Bichel made full confession of these two particular crimes. The Reisinger girl he had killed when she came seeking a situation as maid-servant. He was tempted by her clothes. To murder her he had recourse to his trade of fortune-telling, saying he would show her in a magic mirror her future fate, and producing a board and a small magnifying glass, he placed them on a table in front of her. She must not touch these sacred objects; her eyes must be bandaged and her hands tied behind her back. No sooner had she consented than he stabbed her in the neck, and after completing the hideous crime, appropriated her paltry possessions.
A complicated and for a time mysterious murder committed at Nürnberg in 1820 may be inserted here, as it throws some light upon the prison system of those days. A rich corn-chandler named Baumler was violently put to death in his own house in the Königstrasse late one evening, and with him his maid-servant, Anna Schütz, who lived with him alone. It was noticed that his shop remained closed one morning in September much later than five o’clock, his usual hour for beginning business. With the sanction of the police, some of his neighbours entered the house through the first floor windows by means of a ladder. They came upon a scene of wild disorder; drawers and chests had been broken open and ransacked with all the appearances of a robbery. Descending to the ground floor, the corpse of the maid-servant was discovered in a corner close to the street door, and soon the body of Baumler was found lying dead in the parlour by the stove.
There was little doubt that the master had been killed before the maid. She had been last seen alive the night before by the baker near-by, whose shop she had visited to purchase a couple of halfpenny rolls, and in answer to a question she had said there were still some customers drinking in Baumler’s shop. Corn-chandlers had the right of retailing brandy and the place was used as a tavern. The murderer was almost certainly one of those drinking in the shop, and the last to leave. The maid must have been attacked as soon as she returned, for the newly purchased rolls were picked up on the floor where she had evidently dropped them in her fright. She had apparently been driven into the corner of the shop and struck down. Baumler must have been killed first, for he would certainly have come to the maid’s rescue when she gave a first cry of alarm. His body was found near the overturned stool on which he sat of an evening smoking his pipe, which lay under him with several small coins fallen out of his pocket when rifled by the murderer. The drawers and receptacles of the shop had been thoroughly ransacked and a large amount of specie had been removed, although a repeater watch and other valuables were overlooked.

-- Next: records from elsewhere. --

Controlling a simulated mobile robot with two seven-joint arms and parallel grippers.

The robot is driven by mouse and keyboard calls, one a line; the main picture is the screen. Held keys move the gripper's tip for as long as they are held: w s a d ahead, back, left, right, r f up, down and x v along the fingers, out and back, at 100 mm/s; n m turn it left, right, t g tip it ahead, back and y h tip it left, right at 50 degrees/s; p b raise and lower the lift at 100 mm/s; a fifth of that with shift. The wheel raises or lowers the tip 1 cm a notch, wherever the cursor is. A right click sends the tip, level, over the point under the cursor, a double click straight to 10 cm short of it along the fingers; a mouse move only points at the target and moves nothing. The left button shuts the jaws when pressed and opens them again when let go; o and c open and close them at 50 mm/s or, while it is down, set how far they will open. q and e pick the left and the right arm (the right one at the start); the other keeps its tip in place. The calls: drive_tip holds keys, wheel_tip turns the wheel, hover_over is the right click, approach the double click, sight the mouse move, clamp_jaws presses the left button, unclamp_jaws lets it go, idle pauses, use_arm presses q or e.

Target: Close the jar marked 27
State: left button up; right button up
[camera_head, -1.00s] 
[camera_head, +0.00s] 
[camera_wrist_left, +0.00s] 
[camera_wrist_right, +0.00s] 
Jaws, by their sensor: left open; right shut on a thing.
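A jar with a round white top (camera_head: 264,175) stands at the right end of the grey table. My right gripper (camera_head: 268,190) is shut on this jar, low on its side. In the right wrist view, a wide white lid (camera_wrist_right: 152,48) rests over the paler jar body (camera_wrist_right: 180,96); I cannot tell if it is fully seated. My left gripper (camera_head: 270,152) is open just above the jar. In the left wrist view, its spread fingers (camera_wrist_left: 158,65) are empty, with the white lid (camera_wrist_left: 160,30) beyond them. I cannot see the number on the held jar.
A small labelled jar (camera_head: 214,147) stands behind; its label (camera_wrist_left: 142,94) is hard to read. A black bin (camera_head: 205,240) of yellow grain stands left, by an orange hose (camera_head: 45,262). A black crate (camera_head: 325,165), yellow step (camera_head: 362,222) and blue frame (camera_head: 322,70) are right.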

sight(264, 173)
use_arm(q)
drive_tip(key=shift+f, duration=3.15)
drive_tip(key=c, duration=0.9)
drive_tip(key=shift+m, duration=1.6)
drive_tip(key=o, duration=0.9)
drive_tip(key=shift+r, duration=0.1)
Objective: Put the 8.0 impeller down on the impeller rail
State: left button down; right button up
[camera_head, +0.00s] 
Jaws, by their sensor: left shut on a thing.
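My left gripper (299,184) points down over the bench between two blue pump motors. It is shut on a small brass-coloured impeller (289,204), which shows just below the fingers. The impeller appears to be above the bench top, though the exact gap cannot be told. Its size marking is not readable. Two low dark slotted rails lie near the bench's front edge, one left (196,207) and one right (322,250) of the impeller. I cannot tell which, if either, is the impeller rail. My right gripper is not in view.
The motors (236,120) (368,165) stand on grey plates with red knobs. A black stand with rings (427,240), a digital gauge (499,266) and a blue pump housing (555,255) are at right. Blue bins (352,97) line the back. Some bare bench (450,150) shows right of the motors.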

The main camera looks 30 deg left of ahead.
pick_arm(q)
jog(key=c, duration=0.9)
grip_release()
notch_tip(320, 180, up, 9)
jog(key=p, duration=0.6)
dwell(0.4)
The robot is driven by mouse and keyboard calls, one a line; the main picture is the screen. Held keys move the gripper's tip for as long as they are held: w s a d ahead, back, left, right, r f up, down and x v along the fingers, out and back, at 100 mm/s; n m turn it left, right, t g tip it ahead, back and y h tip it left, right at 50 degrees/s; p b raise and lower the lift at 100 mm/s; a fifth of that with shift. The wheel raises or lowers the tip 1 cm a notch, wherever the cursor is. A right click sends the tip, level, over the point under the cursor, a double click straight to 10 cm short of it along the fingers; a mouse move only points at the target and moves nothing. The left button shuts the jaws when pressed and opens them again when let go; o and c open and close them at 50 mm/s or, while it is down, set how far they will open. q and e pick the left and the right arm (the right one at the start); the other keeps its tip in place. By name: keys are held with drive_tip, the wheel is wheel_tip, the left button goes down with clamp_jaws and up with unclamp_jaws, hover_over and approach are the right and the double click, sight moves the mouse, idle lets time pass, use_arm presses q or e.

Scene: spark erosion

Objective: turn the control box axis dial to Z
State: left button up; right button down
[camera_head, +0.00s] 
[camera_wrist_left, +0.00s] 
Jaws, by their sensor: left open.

The murderer had evidently acted with much circumspection. The entrance to the shop during working hours was by a glass door which was unhinged at night and a solid street door substituted, usually about eleven o’clock. The change had been made three-quarters of an hour earlier than usual, and the place had been closed, no doubt to prevent premature discovery of the bloody drama. All was dark and quiet by half past ten, although the miscreant was still inside, seeking his plunder, washing off the bloodstains and changing his clothes. He had taken possession of several of Baumler’s garments, and this imprudence, so frequently shown by murderers, contributed to his detection.

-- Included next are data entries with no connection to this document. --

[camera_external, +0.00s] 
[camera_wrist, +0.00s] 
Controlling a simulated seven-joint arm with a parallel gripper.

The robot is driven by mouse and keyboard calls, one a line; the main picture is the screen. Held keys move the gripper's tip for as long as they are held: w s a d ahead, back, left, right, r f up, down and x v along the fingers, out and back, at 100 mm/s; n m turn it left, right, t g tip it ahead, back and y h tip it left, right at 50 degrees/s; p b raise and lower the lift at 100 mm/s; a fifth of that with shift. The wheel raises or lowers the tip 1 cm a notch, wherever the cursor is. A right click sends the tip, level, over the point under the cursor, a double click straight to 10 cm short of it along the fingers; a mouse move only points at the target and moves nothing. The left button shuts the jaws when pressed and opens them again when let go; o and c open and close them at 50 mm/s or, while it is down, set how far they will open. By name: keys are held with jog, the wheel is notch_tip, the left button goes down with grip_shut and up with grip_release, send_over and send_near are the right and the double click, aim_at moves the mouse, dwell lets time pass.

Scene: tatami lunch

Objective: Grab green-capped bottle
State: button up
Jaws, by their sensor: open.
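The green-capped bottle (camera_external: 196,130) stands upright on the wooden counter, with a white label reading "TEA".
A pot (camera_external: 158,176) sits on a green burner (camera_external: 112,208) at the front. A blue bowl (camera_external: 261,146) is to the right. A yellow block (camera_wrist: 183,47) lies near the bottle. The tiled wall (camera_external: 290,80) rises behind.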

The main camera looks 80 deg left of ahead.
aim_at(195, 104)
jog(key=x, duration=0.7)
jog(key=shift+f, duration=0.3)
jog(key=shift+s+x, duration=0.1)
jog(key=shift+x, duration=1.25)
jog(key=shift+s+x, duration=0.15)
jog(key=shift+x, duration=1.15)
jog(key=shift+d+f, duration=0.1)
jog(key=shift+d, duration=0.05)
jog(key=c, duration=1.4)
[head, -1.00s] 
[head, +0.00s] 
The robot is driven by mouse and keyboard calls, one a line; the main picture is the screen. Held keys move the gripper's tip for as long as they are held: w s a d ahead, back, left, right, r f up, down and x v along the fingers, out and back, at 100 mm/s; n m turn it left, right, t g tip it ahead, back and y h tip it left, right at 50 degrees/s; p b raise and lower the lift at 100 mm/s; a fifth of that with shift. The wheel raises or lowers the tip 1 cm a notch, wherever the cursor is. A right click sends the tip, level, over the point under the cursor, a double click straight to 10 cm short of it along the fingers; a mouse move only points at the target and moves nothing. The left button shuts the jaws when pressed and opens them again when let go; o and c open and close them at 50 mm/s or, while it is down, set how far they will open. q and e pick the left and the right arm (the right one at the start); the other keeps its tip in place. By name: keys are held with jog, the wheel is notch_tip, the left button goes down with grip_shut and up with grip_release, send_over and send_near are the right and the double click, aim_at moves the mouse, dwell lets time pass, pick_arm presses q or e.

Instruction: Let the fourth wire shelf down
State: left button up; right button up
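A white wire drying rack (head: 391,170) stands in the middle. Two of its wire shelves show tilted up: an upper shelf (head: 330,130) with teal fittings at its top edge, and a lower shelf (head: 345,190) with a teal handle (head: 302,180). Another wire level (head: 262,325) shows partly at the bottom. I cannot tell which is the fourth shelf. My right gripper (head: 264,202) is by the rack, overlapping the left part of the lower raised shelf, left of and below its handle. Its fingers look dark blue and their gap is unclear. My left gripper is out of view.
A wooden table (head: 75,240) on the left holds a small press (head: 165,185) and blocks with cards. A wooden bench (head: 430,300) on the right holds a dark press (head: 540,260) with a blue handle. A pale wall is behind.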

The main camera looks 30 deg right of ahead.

Suspicion soon fell upon a stranger who had visited the shop at an early hour in the evening and had remained there alone after nine o’clock, when the other guests had left. All agreed in their description of him as a man of about thirty, dark, black haired and with a black beard, who wore a dark great-coat and a high beaver hat; he described himself as a hop merchant and sat with a glass of red clove brandy before him, his eyes fixed on the ground, saying that he was waiting for a friend. He was easily identified as a certain Paul Forster lately discharged from prison, whose father was a needy day labourer with vicious daughters. The son Paul lived with a woman named Preiss, in whose house he was arrested, together with the woman, and a substantial sum in cash was found on the premises. Next day Forster was recognised by the waiter at an inn as the man who had entrusted an overcoat of dark gray cloth to his keeping. The coat when produced was seen to be soaked in blood. Forster himself was wearing another, a blue overcoat, which soon proved to have belonged to Baumler.

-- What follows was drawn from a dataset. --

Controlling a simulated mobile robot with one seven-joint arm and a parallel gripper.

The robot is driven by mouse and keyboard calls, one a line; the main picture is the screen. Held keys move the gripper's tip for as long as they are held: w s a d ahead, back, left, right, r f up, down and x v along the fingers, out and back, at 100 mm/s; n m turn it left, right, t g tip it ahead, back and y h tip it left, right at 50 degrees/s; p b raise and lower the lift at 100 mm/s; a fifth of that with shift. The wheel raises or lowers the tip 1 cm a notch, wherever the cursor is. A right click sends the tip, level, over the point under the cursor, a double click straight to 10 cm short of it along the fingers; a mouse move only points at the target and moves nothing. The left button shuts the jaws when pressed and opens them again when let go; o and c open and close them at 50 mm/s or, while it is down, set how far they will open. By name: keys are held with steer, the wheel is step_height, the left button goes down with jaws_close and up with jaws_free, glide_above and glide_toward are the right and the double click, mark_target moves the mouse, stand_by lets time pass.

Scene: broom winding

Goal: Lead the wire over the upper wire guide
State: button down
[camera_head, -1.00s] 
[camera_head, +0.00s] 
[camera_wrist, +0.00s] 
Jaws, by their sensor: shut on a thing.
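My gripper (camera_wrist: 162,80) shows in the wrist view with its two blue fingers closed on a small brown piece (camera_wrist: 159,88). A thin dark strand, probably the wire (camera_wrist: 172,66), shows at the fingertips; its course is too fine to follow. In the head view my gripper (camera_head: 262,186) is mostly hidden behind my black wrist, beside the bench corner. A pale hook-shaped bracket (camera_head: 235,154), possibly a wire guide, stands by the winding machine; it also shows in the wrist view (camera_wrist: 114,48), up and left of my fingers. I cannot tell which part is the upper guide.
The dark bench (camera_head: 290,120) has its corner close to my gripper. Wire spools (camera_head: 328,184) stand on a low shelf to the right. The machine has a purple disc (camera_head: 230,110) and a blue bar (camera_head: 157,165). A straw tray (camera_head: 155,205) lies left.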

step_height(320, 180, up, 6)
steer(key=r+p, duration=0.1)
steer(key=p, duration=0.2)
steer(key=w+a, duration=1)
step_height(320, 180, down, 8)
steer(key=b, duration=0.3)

On reaching Nürnberg, both prisoners were confronted with the bodies of the two murdered persons. Forster viewed them with great unconcern, but the woman Preiss was visibly shocked. Forster’s movements on the night of the crime were traced, and he was shown to have visited his father’s house just after the murder, also it was proved that his sister had given him an axe some time before to take into the town to be ground, and this was found in his house lying behind the stove wrapped in a wet rag, and visibly stained with blood.
The circumstantial evidence against Forster was conclusive. The blood-stained great-coat, the possession of Baumler’s property and clothes, and his presence at the scene of the crime were significant facts. The accused felt that all this surely tended to convict him, but he thought out a line of defence in the quiet of his prison cell. He sought to throw the blame upon others. He invented two persons, relatives of the murdered Baumler, who, he said, invited him, Forster, to go with them to Nürnberg where they promised him work, and from them he got, as a gift, the incriminating clothes. This fictitious story could not be sustained. The two relations did not exist and they had had no dealing, as pretended, with Forster. The whole defence was a failure, but not the less did the accused persist in his denials of guilt and fight strenuously with the examining judge. He was questioned on thirteen separate occasions and replied to thirteen hundred questions, after being confronted with innumerable victims. No confession could be wrung from him, and without it no sentence of capital punishment was admissible in the Bavarian courts. He held out obstinately to the last, under a well assumed cloak of calmness, gentleness and piety, as if submitting passively to a fate he did not deserve. He must have seen toward the end of his trial that the truth could not be overcome by his fables and cunning evasions, but he remained unmoved and, as his reward, escaped with his life.